しかし、新たな製造拠点となる国々が、必ずしも米国の意向に沿うとは限りません。むしろ、これらの国々が自国の利益を追求する中で、米国との間に新たな摩擦を生む可能性も否定できません。なぜなら、彼らは米国との一方的な主従関係を望んでいるわけではないからです。
4. 多極化する世界と西欧の相対的後退
現在の世界情勢は、16世紀以来続いてきた西欧中心の覇権構造が、その終焉を迎えつつあることを示唆しています。BRICS加盟国の合計GDPがG7を上回るのは時間の問題とされ、その経済的な影響力は年々増大しています。相対的に、西側諸国の影響力は低下しているのです。
その象徴的な例が、ウクライナ戦争におけるインドの動きです。インドは西側諸国の対露経済制裁に加わらず、ロシアからの安価な石油輸入を継続しました。これは、旧宗主国である英国の意向に左右されず、国益を最優先する外交姿勢の表れです。こうした非西側諸国の独自路線は、かつての植民地支配の歴史との決別を意味するだけでなく、世界の外交スタイルそのものを多様化させていくでしょう。
5. 覇権の交代と未来の構造
21世紀の覇権争いは、かつてのような軍事力による直接的な衝突ではなく、経済力を背景とした「影響力」の競争へと姿を変えつつあります。それはさながら、企業間のシェア争いやブランド競争にも似て、国家間の衝突もよりソフトな形で展開されるようになるでしょう。
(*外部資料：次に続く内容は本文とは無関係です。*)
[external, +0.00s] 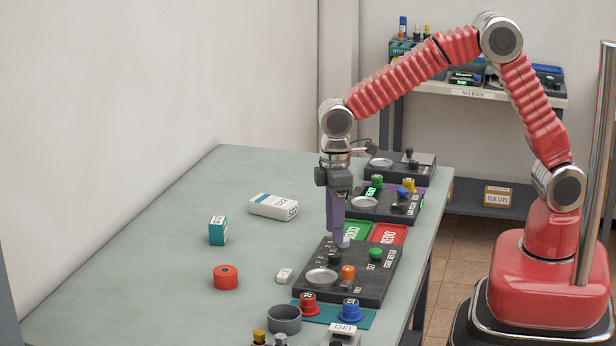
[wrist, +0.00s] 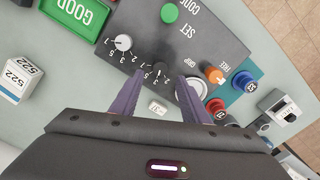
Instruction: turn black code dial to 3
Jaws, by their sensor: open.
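The black code dial (wrist: 160,69) is a small round knob on a dark grey panel (wrist: 195,40). It also shows in the external view (external: 333,258). Numerals surround it, but I cannot tell which one its pointer meets. My gripper (wrist: 160,82) is open, with one purple finger toward each side of the dial in the wrist view. In the external view my gripper (external: 340,238) points down over the panel, its tips close to the dials. I cannot tell whether the fingers touch the black dial. A pale grey dial (wrist: 122,42) sits beside it.
The panel also has a green button (external: 375,254), an orange knob (external: 348,272) and a silver dish (external: 321,277). Red (external: 308,303) and blue (external: 350,310) knobs stand in front. Green (external: 352,231) and red (external: 388,234) trays lie behind.

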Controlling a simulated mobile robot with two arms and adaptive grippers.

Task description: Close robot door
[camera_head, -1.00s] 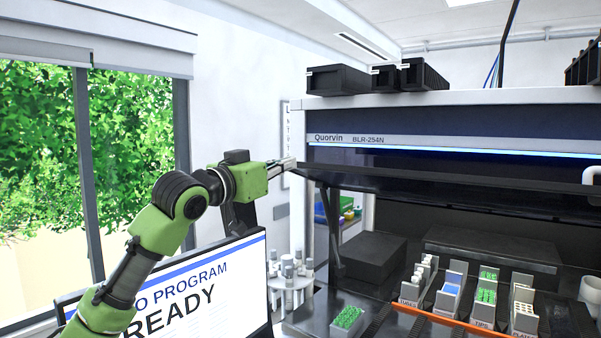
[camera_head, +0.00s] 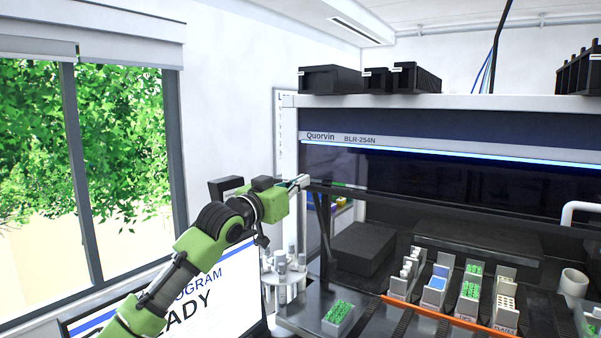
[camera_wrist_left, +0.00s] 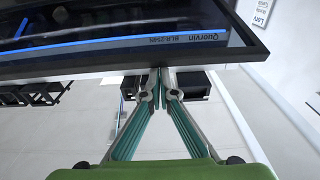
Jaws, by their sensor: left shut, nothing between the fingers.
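The robot door is the dark tinted panel (camera_head: 420,181) on the front of the Quorvin BLR-254N machine (camera_head: 400,146). It hangs partly lowered, and the machine's deck below it is uncovered. My left gripper (camera_head: 303,181) is shut and empty at the left end of the door's lower edge. In the left wrist view the shut fingertips (camera_wrist_left: 160,76) meet close at the dark frame edge of the door (camera_wrist_left: 200,58); I cannot tell whether they touch it. My right gripper is not in view.
Tube and tip racks (camera_head: 470,292) stand on the deck behind an orange rail (camera_head: 440,316). A monitor (camera_head: 215,292) is below my left arm. Black boxes (camera_head: 332,79) sit on top of the machine. A white tube carousel (camera_head: 285,275) stands left of the deck.

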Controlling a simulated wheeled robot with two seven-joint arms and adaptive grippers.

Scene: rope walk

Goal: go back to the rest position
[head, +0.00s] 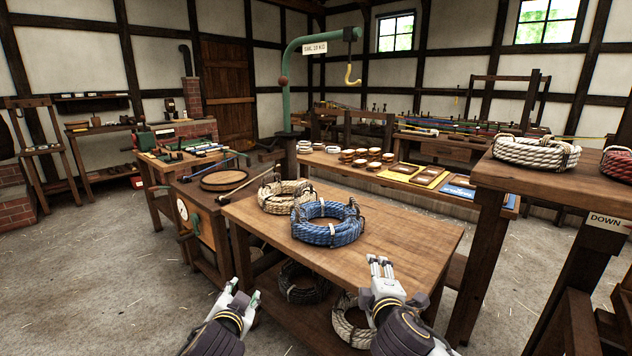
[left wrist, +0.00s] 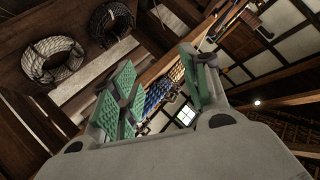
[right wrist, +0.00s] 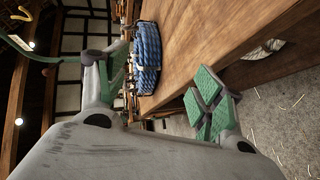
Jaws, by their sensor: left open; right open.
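My right gripper (head: 380,268) is in front of the near edge of the wooden table, at about the height of its top, open and empty. In the right wrist view its green-padded fingers (right wrist: 165,85) stand wide apart, with the table edge and a blue rope coil (right wrist: 147,58) beyond them.
The blue coil (head: 327,231) and a cream coil (head: 285,196) lie on the table (head: 400,247). More coils (head: 352,322) lie on its lower shelf. A green crane (head: 287,80) with a yellow hook stands behind. A higher table (head: 545,180) stands at the right. Floor (head: 80,270) at left is clear.
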今後、インドが世界第三位の経済大国へと成長するにつれて国際的な発言力を増し、やがては米・中・印による三極構造が形成されると予測されます。これにより、世界のパワーバランスの重心は東側へ大きくシフトします。ただし、それは米国のような一国による単独覇権ではなく、課題や状況に応じて主導国が入れ替わる、より流動的で柔軟な構造となるでしょう。
中国はBRICSを軸に、アフリカなどのグローバルサウス諸国への融資を通じて影響力を拡大し、自国陣営の形成を試みるでしょう。一方、英国はインドとの戦略的連携を深め、米国との協調も維持することで、国際的な枠組み形成におけるキープレイヤーとしての地位を保とうと試みます。しかし、インドがBRICSの主要国である以上、その効果は限定的かもしれません。
西側諸国に目を移すと、国内では移民の二世、三世が政界で影響力を持ち始め、彼らのルーツである国々との協調を重視する政治勢力が台頭します。これにより、従来の西欧中心的な価値観は相対化され、より多様な視点が国内政治にも反映されるようになるでしょう。
このように、世界の意思決定は、もはや少数の西側諸国だけでなく、多様なアクターが参加する複雑な構造の中で行われるようになります。西欧が世界を主導した時代は、歴史的な終焉を迎えるのです。